Differentiation Advantage: The primary focus is to differentiate the product of the business unit
by creating something that is perceived by customers as being unique. Approaches to product
differentiation include brand loyalty (Coca Cola and Pepsi Cola in soft drinks), superior customer
service, dealer network, product design and product features and technology.
Example: BMW in automobiles, Rolex in wrist watches, Mont Blanc in pens.
Low-cost Advantage: Cost leadership can be achieved through economies of scale, experience
curve effects, tight cost, control and cost minimisation.
Example: Hyundai in automobiles.
Self Assessment
Fill in the blanks:
1. By systematically analysing costs, revenues and asset in each activity, the business unit
can achieve …………………… cum differentiation advantage.
2. The …………………… emphasises the close relationship between the functional strategies
within a company.
14.2 Low-cost Provider Strategies
A low-cost leader’s basis for competitive advantage is lower overall costs than competitors.
Successful low-cost leaders are exceptionally good at finding ways to drive costs out of their
businesses. For maximum effectiveness, companies enjoying a low-cost provider strategy need
to achieve their cost advantage in ways difficult for rivals to copy or match. If rivals find it
relatively easy or inexpensive to imitate the leader’s low-cost methods, then the leader’s advantage
will be too short-lived to yield a valuable edge in the marketplace.
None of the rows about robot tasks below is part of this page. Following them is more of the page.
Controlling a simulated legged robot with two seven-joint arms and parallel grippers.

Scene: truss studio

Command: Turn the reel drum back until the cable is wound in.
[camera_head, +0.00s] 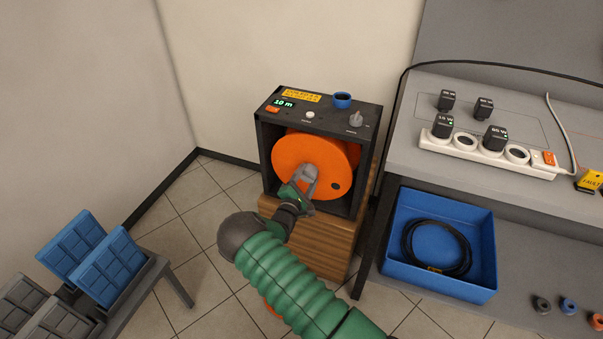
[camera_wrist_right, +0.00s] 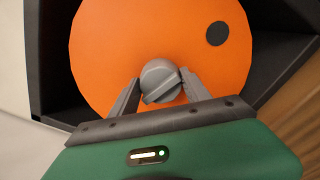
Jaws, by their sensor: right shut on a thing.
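The orange reel drum (camera_head: 298,152) sits inside a black open-fronted housing (camera_head: 370,165) in the head view. The drum face (camera_wrist_right: 110,50) fills the upper middle of the right wrist view, with a dark round spot (camera_wrist_right: 216,34) at its upper right. My right gripper (camera_head: 307,182) is at the drum's front. In the right wrist view its two fingers (camera_wrist_right: 157,88) are shut on a grey knob (camera_wrist_right: 158,76) at the drum's face. A small display (camera_head: 284,103) on the housing top reads 10 m. No cable shows on the drum. My left gripper is not in view.
The housing stands on a wooden cabinet (camera_head: 330,250). A grey bench (camera_head: 400,125) to the right carries a power strip (camera_head: 487,153) with black plugs. A blue tray (camera_head: 400,265) with a coiled black cable (camera_head: 408,240) is below. Blue panels (camera_head: 108,268) stand at lower left.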

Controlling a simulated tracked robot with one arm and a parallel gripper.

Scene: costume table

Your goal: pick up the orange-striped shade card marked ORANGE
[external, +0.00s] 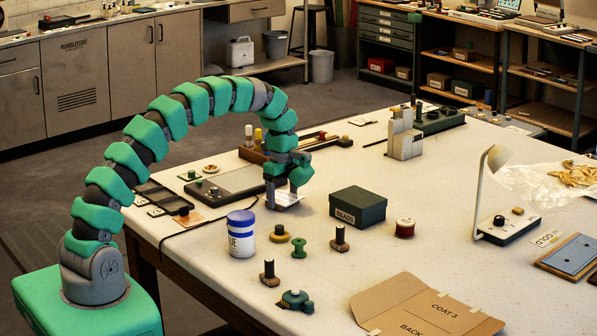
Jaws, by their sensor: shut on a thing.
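My gripper (283,203) is low over the near-left part of the white table, pointing down. It is shut on a small pale card (290,198), which shows between and beside the fingers. The card's marking and any orange stripe are too small to read here, so I cannot tell its label. I also cannot tell whether the card touches the table. Part of it is hidden by the fingers.
A white-and-blue glue tub (241,234) stands just in front of my gripper. Spools and stamps stand nearby. A GOLD card (547,238) lies far right.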

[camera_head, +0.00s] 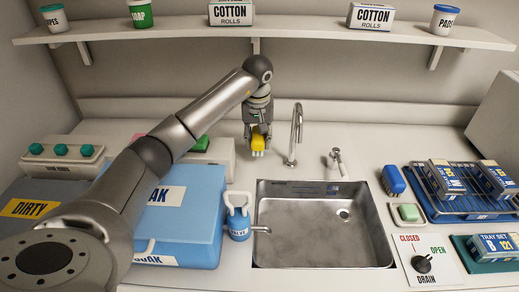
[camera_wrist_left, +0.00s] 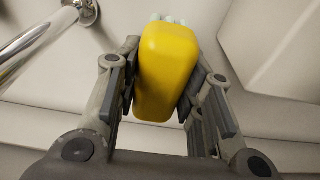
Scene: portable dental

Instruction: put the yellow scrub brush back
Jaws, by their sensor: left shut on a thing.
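The yellow scrub brush (camera_head: 259,142) is in my left gripper (camera_head: 257,132), behind and left of the sink. The brush has a yellow body with pale bristles pointing down in the head view. In the left wrist view the yellow scrub brush (camera_wrist_left: 167,70) fills the space between the two fingers of the left gripper (camera_wrist_left: 172,85), which are shut on its sides. The brush appears held above the counter; I cannot tell whether its bristles touch anything. My right gripper is not in view.
The sink (camera_head: 325,262) has a tall faucet (camera_head: 296,135) behind it. A blue bottle (camera_head: 238,217) and a large blue box (camera_head: 190,235) stand to its left. A blue brush (camera_head: 393,181), green soap (camera_head: 409,213) and blue rack (camera_head: 440,210) are at right. A shelf (camera_head: 300,32) runs above.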

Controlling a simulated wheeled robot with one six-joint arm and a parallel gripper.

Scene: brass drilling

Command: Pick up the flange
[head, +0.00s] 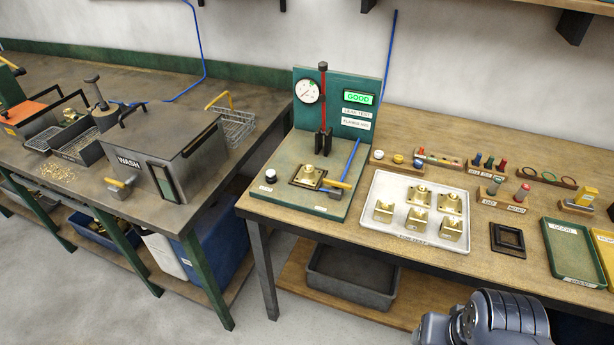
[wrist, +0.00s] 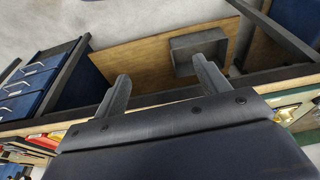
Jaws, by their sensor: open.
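A brass flange (head: 309,173) sits on the square dark seat of the green leak test stand (head: 284,195), on the wooden bench in the head view. It has a square base and a round raised middle. The stand's display (head: 358,98) reads GOOD. My gripper (wrist: 163,84) shows in the wrist view with its two fingers wide apart and nothing between them. It faces the bench's lower shelf and floor, away from the flange, which I cannot make out in that view. In the head view my gripper does not show.
A white tray (head: 372,222) with several brass parts stands right of the test stand. A green GOOD tray (head: 573,252) lies farther right. A grey bin (head: 352,275) is under the bench.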

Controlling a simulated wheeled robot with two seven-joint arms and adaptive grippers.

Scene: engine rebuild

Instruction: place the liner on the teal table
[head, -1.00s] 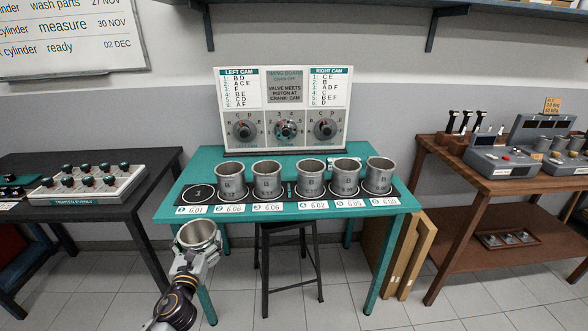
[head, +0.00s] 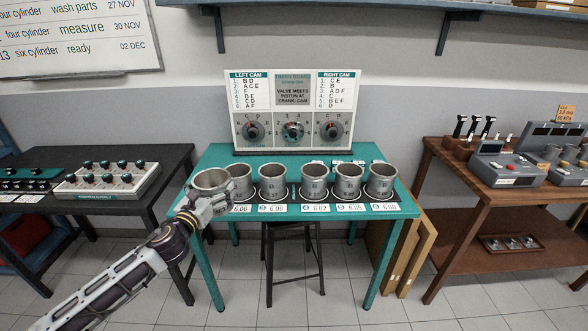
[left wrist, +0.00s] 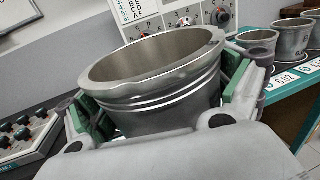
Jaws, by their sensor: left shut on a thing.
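My left gripper (head: 209,207) is shut on a grey metal liner (head: 210,180) and holds it upright at the left end of the teal table (head: 402,208). In the left wrist view the held liner (left wrist: 160,88) sits between the green finger pads, its open top up. Several similar liners, such as the middle one (head: 313,182), stand in a row on the table behind number labels. The held liner and gripper hide the leftmost place and its label. I cannot tell whether the held liner touches the table. My right gripper does not show.
A timing board (head: 294,110) with dials stands at the table's back. A black table (head: 125,208) with a block of knobs (head: 107,180) is at the left. A wooden bench (head: 440,165) is at the right. A stool (head: 293,228) stands under the teal table.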

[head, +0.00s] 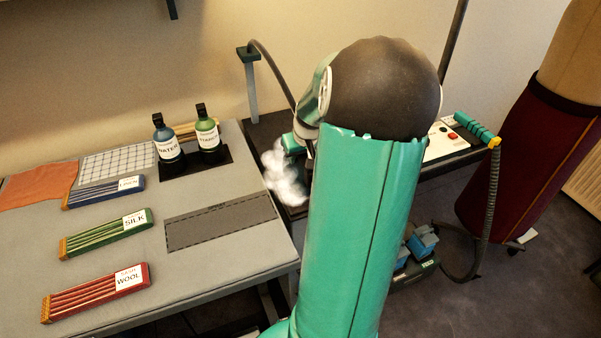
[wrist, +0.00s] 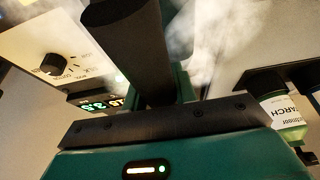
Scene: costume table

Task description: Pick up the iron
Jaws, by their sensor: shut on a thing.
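The iron (head: 293,144) shows in the head view only as a small teal part beside white steam, at the left edge of the dark station behind the table. My arm hides most of it. In the wrist view a dark rounded bar (wrist: 137,50), which looks like the iron's handle, rises from the front of my gripper (wrist: 165,115), with teal showing behind it. My gripper is shut on the iron. Its fingertips are hidden in the head view. I cannot tell whether the iron is clear of its rest.
Steam (head: 283,177) drifts at the grey table's (head: 235,258) right edge. Water (head: 167,143) and starch (head: 207,134) bottles stand in a black holder close by. A control panel (head: 446,141) lies right of my arm; a hose (head: 270,62) arches behind. A dark red dress form (head: 535,150) stands right.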

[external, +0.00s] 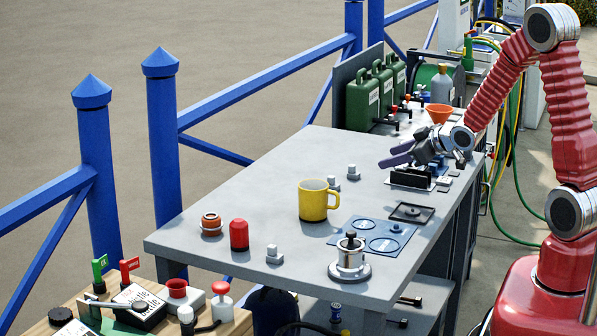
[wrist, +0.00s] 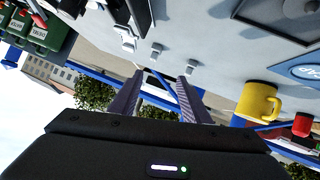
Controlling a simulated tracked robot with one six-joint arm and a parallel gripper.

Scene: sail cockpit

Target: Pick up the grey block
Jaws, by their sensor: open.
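Several small light grey blocks with raised tops lie on the grey table (external: 225,240). One grey block (external: 352,172) and another grey block (external: 333,183) are close together behind the yellow mug; a third grey block (external: 274,255) is near the front. I cannot tell which one the task means. My gripper (external: 389,156) is open and empty above the far right part of the table, apart from the blocks and to the right of the back pair. In the wrist view, its two purple fingers (wrist: 160,78) are spread, with small grey blocks (wrist: 157,52) beyond them.
The yellow mug (external: 313,201), red cylinder (external: 239,235), orange-topped jar (external: 211,225) and metal pot-like fitting (external: 349,262) stand on the table. A black holder (external: 411,178) is below my gripper. Green canisters (external: 362,101) stand at the back. The table's left middle is clear.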

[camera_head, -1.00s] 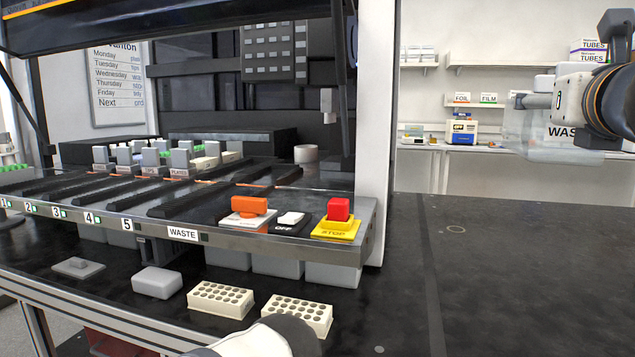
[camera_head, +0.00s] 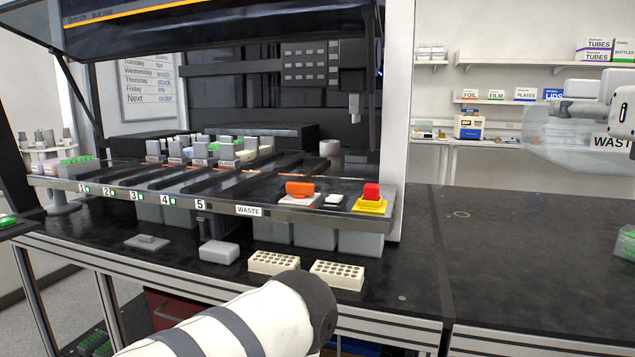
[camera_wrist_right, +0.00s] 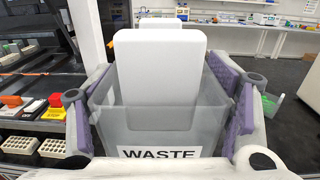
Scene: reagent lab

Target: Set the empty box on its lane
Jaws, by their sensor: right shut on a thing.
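The waste box (camera_wrist_right: 120,138) is translucent, with a WASTE label on its front. It is held upright between the purple pads of my right gripper (camera_wrist_right: 160,112), which is shut on it. In the head view the box (camera_head: 565,140) hangs in the air at the right edge, partly cut off and right of the instrument. A white rounded block (camera_wrist_right: 160,70) shows within or behind the box; I cannot tell which. The lane marked WASTE (camera_head: 248,210) is on the instrument's front rail, right of lane 5. My left gripper is out of view.
An orange-handled part (camera_head: 300,189), a white switch and a red stop button (camera_head: 371,191) sit on the deck right of the WASTE label. Cream racks (camera_head: 337,274) and a grey block (camera_head: 219,252) stand on the bench below. The black bench (camera_head: 520,270) at right is mostly clear.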

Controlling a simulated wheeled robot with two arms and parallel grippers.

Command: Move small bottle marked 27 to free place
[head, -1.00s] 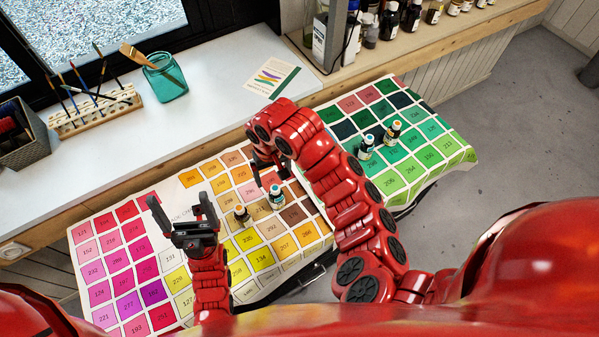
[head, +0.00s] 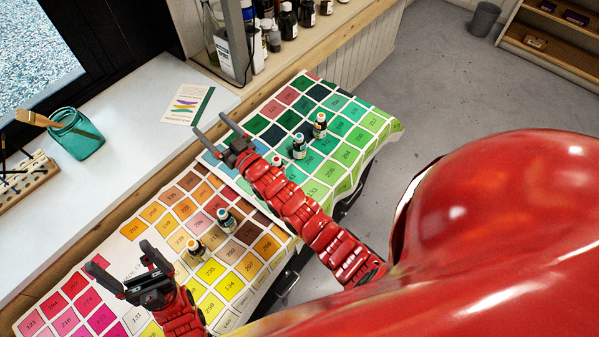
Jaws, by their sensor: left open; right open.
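Several small bottles stand on the colour chart cloth (head: 160,227); their labels are too small to read, so I cannot tell which is marked 27. Another teal-capped bottle (head: 299,147) and an orange-capped bottle (head: 320,125) stand on the green squares. A partly hidden bottle (head: 277,162) shows beside my right forearm. My right gripper (head: 211,127) is open and empty over the chart's back edge. My left gripper (head: 119,257) is open and empty, left of the bottles.
A white counter (head: 130,150) runs behind the chart, with a leaflet (head: 187,104), a teal jar of brushes (head: 76,135) and a brush rack (head: 25,180). Larger bottles (head: 287,20) stand on the ledge at the back. Many chart squares between the bottles are bare.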

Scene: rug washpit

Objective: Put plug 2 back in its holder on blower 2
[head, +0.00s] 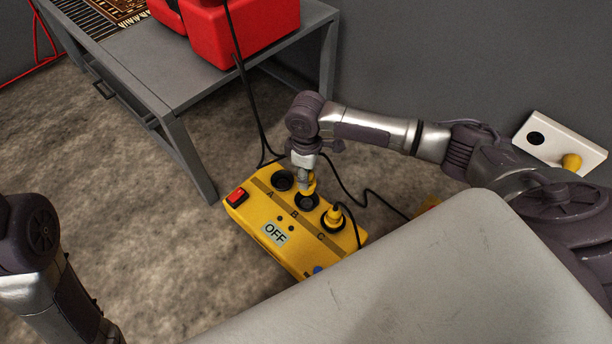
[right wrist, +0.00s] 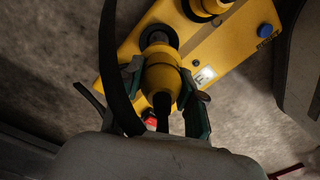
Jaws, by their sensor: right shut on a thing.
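My right gripper (head: 305,183) is shut on a yellow plug (right wrist: 163,80) with a black cable at its rear. The plug's front end is at the middle socket, marked B, of the yellow power box (head: 265,217); I cannot tell how deep it sits. Another yellow plug (head: 334,216) stands in socket C. Socket A (head: 282,180) is empty. The box's label reads OFF. No number shows on either plug. A red machine (head: 255,30) stands on the grey table; I cannot tell whether it is blower 2, and no holder is discernible. My left gripper is out of the picture.
The grey metal table (head: 165,80) stands behind and left of the box. Black cables run from the table down to the floor and off to the right. A white wall outlet (head: 545,128) holds a yellow plug (head: 571,163). Carpet-like floor (head: 130,210) left of the box is clear.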

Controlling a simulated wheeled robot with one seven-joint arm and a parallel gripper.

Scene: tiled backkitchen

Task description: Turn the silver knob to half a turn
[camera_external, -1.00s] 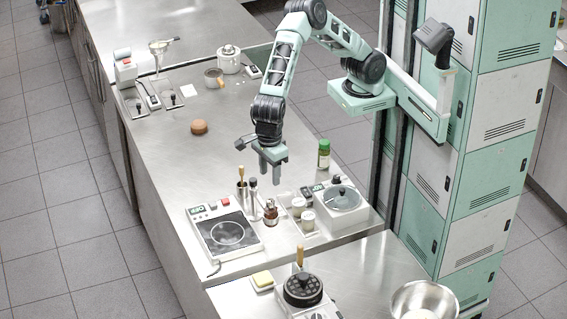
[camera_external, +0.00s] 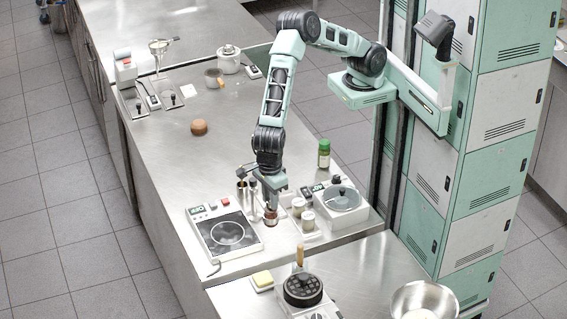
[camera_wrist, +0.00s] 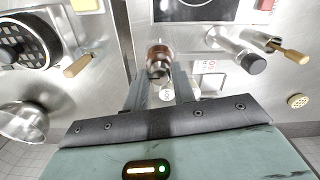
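A small copper-brown jar or mill (camera_external: 271,218) stands on the steel counter beside the hob. In the wrist view it shows as a copper body (camera_wrist: 158,50) with a silver, knob-like part (camera_wrist: 160,70) facing me. I take this part for the silver knob, but its turn angle cannot be read. My gripper (camera_external: 271,202) is directly above it, pointing down. In the wrist view my gripper (camera_wrist: 160,84) has its two fingers apart, one on each side of the silver part. A gap seems to show on both sides; contact is not clear.
A green-lidded jar (camera_external: 324,153) stands behind.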

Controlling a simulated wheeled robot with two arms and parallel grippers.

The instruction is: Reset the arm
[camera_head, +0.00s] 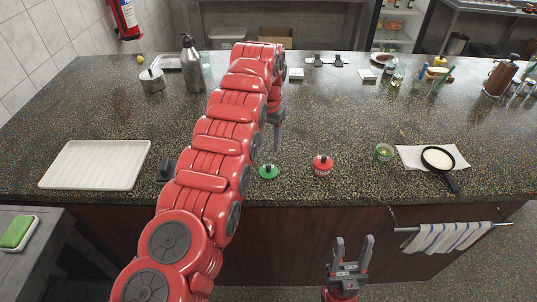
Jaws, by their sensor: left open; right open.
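My left arm reaches from the bottom left far over the dark speckled counter (340,120). Its left gripper (276,143) points down above the counter, seen side-on, open, with nothing visible in it. The arm hides part of the counter behind it. My right gripper (354,243) is at the bottom right of centre, in front of the counter, pointing up. Its two fingers are apart and empty.
A green-lidded item (269,172) and a red-lidded item (322,165) stand near the front edge, below the left gripper. A white tray (95,165) lies left; a black pan (438,158) is right. A striped towel (447,237) hangs from the counter front.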

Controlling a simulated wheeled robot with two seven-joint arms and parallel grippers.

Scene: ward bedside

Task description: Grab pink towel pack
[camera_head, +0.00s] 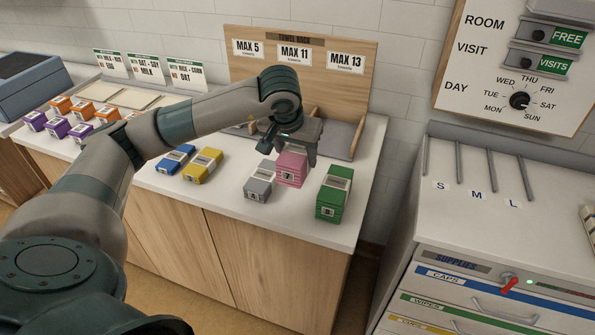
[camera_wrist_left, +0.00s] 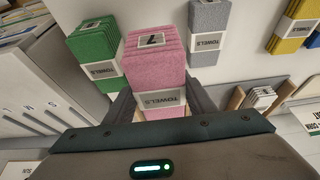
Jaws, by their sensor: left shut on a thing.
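Whether the pack's base touches the counter is hard to tell. My right gripper is in neither view.
A blue pack (camera_head: 176,159) and a yellow pack (camera_head: 203,165) lie to the left on the counter (camera_head: 240,220). The wooden towel rack (camera_head: 300,62) with MAX 5, MAX 11 and MAX 13 labels stands behind. A supply cabinet (camera_head: 520,225) is at the right.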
A company has two options for translating a low-cost advantage over rivals into attractive
profit performance.
Option 1: Out manage rivals in the efficiency with which value chain activities are performed
and in controlling the factors that drive the costs of value chain activities.
Controlling the Cost drivers: There are nine major cost drivers that come into play in determining
a company’s costs in each activity segment of the value chain:
1. Economies or Diseconomies of scale: Economies of scale arise whenever activities can be
performed more cheaply in larger volumes than smaller volumes and from the ability to
spread out certain costs like R&D and advertising over a greater sales volume.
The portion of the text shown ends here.